▶ Work to complete
Pick out the lines below that include the string "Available".

▶ Materials provided

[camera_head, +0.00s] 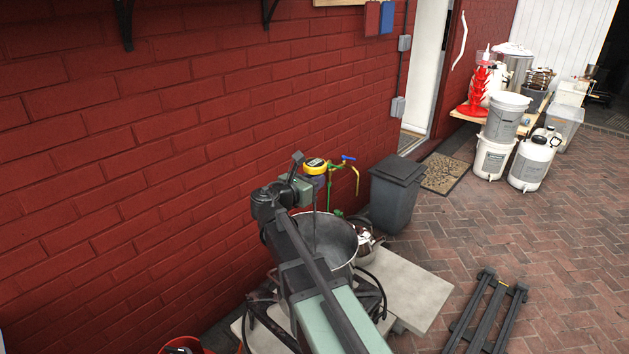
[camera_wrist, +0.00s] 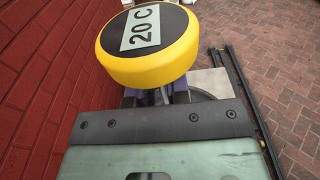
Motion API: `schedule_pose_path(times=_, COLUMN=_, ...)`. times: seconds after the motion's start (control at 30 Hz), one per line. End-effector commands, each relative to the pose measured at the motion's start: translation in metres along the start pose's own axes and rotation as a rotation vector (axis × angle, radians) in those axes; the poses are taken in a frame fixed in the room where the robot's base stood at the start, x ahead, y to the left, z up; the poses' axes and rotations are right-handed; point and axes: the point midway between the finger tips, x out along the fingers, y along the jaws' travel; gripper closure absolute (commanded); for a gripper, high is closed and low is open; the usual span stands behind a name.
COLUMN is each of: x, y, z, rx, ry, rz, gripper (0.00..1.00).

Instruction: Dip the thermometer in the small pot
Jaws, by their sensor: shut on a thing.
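The thermometer has a round yellow head (camera_head: 316,166) and a thin dark stem pointing down. In the wrist view its head (camera_wrist: 148,45) reads "20 C". My gripper (camera_head: 312,182) is shut on the thermometer just below the head; its fingers (camera_wrist: 165,96) show under the head in the wrist view. A wide grey metal pot (camera_head: 338,238) stands below, and the stem overlaps its opening; I cannot tell whether the tip is inside. A smaller shiny pot (camera_head: 368,244) stands behind and to the right, partly hidden by the wide pot.
A brick wall (camera_head: 130,150) runs close along the left, with a tap (camera_head: 349,160) and hose behind the pots. A dark bin (camera_head: 396,192) stands beyond the small pot. A pale slab (camera_head: 415,290) lies to the right. A dark frame (camera_head: 487,310) lies on the paving.

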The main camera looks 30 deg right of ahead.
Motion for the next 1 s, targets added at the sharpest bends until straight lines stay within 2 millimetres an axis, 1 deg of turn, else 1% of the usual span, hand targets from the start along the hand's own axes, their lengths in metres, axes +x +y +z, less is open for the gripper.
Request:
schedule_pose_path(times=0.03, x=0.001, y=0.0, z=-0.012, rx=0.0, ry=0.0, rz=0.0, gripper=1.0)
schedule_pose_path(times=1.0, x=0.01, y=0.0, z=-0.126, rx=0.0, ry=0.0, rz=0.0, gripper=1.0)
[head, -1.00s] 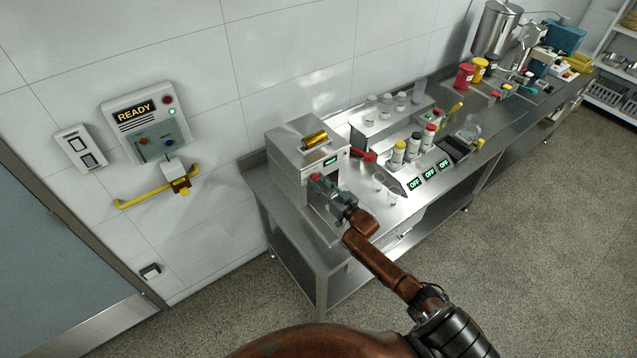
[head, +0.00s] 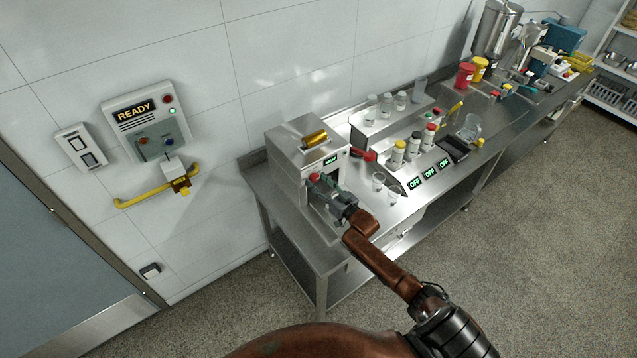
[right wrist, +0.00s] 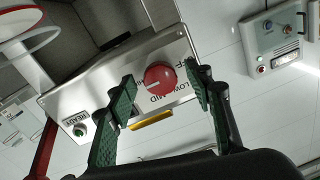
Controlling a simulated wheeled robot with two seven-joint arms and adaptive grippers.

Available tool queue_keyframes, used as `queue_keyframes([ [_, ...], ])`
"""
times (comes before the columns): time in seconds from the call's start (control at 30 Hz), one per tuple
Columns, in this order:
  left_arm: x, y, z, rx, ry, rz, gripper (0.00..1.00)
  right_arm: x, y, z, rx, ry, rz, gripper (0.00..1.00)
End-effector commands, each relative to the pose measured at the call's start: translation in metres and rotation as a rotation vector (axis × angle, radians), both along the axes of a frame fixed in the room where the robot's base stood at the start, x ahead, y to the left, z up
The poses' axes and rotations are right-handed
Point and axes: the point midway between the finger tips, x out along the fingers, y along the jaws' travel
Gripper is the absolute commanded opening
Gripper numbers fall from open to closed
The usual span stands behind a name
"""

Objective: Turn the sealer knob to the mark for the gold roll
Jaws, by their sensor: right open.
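The steel sealer (head: 288,165) stands at the near left end of the bench, with a gold roll (head: 315,138) on top. Its red knob (right wrist: 160,77) shows in the right wrist view, with a white pointer line toward the picture's left. LOW and MID are readable on the plate beside it; other lettering is partly covered. My right gripper (head: 322,187) is at the sealer's front. In the right wrist view its green-padded fingers (right wrist: 160,78) are open, one on each side of the knob, with visible gaps. My left gripper is not in view.
A red handle (head: 364,155) sticks out at the sealer's right. Clear cups (head: 378,181) and several capped bottles (head: 398,153) stand farther right on the bench.

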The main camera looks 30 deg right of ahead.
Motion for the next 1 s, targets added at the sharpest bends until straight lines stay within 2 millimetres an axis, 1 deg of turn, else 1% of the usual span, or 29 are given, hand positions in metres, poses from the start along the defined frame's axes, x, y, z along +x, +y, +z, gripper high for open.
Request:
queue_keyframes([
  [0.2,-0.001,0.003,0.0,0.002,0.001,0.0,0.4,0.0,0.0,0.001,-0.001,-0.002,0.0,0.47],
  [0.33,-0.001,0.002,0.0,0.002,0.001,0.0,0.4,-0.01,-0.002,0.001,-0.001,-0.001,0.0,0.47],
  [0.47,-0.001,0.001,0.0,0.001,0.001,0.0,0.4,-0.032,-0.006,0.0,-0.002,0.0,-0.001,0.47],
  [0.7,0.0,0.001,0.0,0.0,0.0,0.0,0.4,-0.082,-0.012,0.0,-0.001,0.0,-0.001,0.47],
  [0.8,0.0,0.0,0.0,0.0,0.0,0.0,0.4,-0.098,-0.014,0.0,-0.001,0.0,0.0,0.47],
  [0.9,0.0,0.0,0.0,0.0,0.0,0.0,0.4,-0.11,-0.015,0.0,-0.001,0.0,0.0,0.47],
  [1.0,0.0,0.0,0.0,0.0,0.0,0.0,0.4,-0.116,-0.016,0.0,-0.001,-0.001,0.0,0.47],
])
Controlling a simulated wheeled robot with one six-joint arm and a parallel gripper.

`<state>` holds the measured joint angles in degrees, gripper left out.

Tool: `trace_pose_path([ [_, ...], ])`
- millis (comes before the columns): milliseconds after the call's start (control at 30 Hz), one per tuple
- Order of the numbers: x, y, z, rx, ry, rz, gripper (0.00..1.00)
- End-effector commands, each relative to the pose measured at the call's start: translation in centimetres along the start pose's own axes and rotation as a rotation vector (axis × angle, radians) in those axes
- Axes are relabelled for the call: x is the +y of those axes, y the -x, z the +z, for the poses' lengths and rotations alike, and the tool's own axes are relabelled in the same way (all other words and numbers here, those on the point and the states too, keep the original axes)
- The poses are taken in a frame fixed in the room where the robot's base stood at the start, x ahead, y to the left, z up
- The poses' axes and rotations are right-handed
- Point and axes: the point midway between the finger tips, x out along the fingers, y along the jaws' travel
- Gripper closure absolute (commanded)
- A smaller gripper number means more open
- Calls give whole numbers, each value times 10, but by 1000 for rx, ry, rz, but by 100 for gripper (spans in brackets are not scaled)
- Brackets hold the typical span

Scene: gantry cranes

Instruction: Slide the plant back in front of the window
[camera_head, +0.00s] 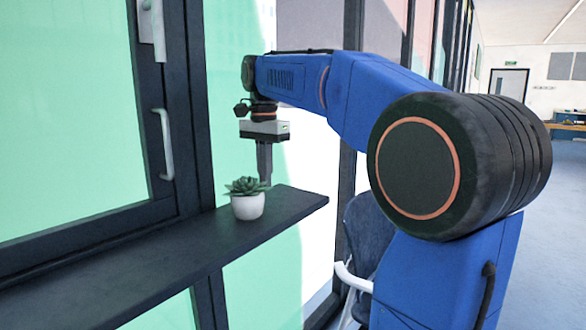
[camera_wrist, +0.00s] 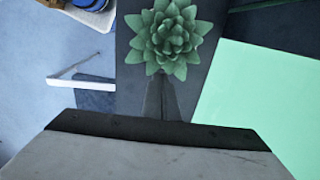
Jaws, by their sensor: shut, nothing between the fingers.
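The plant (camera_head: 246,198) is a green succulent in a small white pot. It stands upright on a dark window sill (camera_head: 130,258), close to the sill's right end. The window (camera_head: 75,110), with a green-tinted pane and dark frame, is to the left. My gripper (camera_head: 265,180) points down just behind the pot, on the side toward the sill's end, with its fingers shut and empty. In the wrist view the plant (camera_wrist: 172,38) shows from above, just beyond the fingertips (camera_wrist: 162,85). Whether the fingers touch the pot I cannot tell.
A dark blue chair (camera_head: 365,235) with a white armrest stands below and right of the sill's end. A white window handle (camera_head: 164,145) sticks out from the frame. The sill left of the plant is clear.

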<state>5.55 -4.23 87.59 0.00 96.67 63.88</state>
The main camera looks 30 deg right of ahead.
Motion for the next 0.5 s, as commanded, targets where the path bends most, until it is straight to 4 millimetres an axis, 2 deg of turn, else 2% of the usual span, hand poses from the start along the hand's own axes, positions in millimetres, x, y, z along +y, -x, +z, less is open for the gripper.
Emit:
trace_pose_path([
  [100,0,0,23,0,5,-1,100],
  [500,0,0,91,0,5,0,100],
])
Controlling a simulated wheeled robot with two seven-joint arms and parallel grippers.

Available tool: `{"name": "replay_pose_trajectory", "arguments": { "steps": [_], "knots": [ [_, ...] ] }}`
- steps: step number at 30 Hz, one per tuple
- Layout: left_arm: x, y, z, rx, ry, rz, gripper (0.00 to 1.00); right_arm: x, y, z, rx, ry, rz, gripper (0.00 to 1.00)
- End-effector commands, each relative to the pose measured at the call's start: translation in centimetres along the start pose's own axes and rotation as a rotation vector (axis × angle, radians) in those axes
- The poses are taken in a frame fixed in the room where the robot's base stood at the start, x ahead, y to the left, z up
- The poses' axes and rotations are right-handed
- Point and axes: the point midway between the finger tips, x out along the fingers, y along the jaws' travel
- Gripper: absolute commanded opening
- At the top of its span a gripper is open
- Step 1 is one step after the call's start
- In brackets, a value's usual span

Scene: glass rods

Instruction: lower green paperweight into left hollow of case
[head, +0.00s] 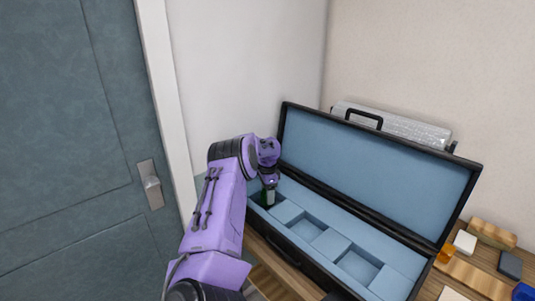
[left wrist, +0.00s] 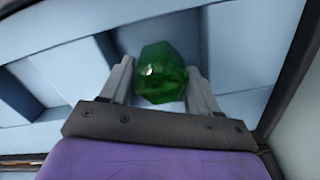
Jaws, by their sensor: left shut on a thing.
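My left gripper (left wrist: 158,92) is shut on the green paperweight (left wrist: 160,73), a faceted, glassy piece seen between both fingers in the left wrist view. In the head view the gripper (head: 268,192) points down at the left end of the open case (head: 322,262), and only a dark green bit of the paperweight (head: 265,200) shows below it. The case has a black shell and light blue lining with square hollows. The left hollow is mostly hidden by my arm and gripper, so I cannot tell how deep the paperweight sits. My right gripper is not in view.
The case lid (head: 375,165) stands open behind the hollows. The middle hollow (head: 306,226) and right hollow (head: 358,266) are empty. A silvery case (head: 400,125) stands behind the lid. Small blocks, an orange piece (head: 446,253) and a dark slab (head: 510,264) lie at the right.

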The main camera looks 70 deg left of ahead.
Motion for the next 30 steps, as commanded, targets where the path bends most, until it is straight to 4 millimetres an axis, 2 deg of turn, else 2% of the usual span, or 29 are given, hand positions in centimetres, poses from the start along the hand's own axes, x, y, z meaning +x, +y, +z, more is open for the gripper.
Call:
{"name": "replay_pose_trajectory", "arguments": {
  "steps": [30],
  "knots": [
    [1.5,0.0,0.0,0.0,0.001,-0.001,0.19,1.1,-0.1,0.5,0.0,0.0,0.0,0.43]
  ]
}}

▶ Finished answer
Available tool queue_keyframes, used as `queue_keyframes([ [_, ...], ])`
Available tool: `{"name": "replay_pose_trajectory", "arguments": { "steps": [_], "knots": [ [_, ...] ] }}`

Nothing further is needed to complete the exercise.